-- Start Dataset extract --
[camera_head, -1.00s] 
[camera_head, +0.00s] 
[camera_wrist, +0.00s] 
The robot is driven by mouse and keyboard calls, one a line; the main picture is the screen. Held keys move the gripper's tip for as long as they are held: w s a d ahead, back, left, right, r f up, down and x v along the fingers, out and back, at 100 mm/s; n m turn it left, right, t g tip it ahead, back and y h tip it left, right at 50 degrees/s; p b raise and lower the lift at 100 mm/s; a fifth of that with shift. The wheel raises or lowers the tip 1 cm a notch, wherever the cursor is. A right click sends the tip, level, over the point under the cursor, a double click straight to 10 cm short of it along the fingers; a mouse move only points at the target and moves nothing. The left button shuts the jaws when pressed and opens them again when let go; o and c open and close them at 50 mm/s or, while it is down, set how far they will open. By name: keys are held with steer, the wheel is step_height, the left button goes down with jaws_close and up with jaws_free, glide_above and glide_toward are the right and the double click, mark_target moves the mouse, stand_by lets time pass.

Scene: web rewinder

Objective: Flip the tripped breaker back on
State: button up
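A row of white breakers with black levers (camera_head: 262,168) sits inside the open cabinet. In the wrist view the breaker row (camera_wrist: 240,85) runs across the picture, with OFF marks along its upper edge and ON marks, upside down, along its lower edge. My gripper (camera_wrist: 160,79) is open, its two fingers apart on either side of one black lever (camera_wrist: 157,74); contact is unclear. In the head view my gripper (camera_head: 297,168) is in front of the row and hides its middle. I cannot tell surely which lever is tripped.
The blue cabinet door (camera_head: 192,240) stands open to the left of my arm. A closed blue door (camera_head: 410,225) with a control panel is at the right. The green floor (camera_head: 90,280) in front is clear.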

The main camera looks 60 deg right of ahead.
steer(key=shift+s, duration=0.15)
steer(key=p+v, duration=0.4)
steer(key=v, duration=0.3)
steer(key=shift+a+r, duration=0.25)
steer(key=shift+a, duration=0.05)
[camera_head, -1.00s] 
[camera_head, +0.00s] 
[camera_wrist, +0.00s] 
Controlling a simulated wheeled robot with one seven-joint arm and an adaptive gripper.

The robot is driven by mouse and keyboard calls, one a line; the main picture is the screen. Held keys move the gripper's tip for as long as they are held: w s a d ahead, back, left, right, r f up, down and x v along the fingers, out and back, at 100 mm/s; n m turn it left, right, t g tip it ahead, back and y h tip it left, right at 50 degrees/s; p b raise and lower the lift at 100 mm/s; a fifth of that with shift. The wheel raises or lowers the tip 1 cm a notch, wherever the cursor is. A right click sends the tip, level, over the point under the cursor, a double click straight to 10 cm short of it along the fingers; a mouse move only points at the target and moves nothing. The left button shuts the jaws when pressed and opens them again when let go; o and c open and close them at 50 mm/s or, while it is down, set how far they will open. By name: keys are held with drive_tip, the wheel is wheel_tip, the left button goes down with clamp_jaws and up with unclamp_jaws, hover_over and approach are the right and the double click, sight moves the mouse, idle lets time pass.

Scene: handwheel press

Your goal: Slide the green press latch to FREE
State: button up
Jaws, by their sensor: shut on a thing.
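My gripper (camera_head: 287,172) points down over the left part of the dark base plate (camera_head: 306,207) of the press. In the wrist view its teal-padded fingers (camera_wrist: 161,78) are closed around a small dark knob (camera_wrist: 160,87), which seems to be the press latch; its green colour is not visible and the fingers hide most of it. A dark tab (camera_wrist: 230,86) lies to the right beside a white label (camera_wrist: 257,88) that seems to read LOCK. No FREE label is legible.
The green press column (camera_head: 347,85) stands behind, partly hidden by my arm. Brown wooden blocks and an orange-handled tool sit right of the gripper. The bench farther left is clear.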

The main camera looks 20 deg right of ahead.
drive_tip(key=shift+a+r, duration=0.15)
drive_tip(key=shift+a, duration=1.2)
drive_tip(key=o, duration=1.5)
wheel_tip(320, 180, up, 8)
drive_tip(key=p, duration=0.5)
-- End Dataset extract --
-- Start Dataset extract --
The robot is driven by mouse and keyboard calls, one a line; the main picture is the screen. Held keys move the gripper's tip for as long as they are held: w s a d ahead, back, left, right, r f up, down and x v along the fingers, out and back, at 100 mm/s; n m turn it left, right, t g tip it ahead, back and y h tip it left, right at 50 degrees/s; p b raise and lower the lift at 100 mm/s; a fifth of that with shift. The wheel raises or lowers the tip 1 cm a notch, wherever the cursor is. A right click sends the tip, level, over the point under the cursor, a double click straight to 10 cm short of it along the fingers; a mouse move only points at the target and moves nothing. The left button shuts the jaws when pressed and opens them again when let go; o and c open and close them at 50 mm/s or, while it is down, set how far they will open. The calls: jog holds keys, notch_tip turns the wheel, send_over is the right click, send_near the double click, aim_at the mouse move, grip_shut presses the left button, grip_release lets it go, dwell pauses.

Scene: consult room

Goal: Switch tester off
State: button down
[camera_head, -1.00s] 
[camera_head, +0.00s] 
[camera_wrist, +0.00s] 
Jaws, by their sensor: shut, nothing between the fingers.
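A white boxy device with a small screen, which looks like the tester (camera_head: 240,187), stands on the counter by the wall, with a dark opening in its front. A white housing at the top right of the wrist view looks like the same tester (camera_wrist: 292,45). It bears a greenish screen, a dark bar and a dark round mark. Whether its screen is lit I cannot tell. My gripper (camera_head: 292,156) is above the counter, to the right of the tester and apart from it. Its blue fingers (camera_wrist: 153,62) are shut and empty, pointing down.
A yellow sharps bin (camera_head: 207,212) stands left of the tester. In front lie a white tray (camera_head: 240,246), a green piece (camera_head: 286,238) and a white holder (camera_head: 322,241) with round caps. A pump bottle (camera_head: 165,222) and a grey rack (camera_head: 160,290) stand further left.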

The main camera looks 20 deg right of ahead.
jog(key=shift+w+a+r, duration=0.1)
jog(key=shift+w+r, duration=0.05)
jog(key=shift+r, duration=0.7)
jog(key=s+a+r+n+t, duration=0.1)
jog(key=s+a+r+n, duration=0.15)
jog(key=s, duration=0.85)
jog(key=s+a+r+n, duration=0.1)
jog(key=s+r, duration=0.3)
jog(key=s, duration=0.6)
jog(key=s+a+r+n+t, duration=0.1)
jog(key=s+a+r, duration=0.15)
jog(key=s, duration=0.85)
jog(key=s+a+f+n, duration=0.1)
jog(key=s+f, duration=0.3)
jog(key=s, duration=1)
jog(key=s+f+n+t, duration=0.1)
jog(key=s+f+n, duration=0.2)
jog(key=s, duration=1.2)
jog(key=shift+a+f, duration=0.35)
-- End Dataset extract --
-- Start Dataset extract --
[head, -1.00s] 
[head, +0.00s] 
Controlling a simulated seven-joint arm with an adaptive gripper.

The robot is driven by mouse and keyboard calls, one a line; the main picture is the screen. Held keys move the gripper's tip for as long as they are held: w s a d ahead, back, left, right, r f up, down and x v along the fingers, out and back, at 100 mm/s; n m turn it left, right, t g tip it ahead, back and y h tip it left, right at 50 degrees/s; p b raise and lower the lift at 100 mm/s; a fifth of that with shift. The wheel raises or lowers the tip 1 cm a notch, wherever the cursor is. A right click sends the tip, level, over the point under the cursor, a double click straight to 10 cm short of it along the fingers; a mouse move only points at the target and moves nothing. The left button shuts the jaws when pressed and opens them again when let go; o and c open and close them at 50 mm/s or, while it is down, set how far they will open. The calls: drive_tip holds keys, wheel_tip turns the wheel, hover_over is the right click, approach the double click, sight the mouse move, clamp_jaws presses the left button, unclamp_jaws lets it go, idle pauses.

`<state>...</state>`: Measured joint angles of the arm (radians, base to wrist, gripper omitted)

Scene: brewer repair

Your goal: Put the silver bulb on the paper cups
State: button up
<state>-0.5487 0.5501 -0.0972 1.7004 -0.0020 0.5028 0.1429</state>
-- End Dataset extract --
Problem description:
Copy out exactly the lines from the one containing "Scene: web rewinder" to the one containing "Objective: Flip the tripped breaker back on", both ends inclusive.

Solution to the exercise:
Scene: web rewinder

Objective: Flip the tripped breaker back on

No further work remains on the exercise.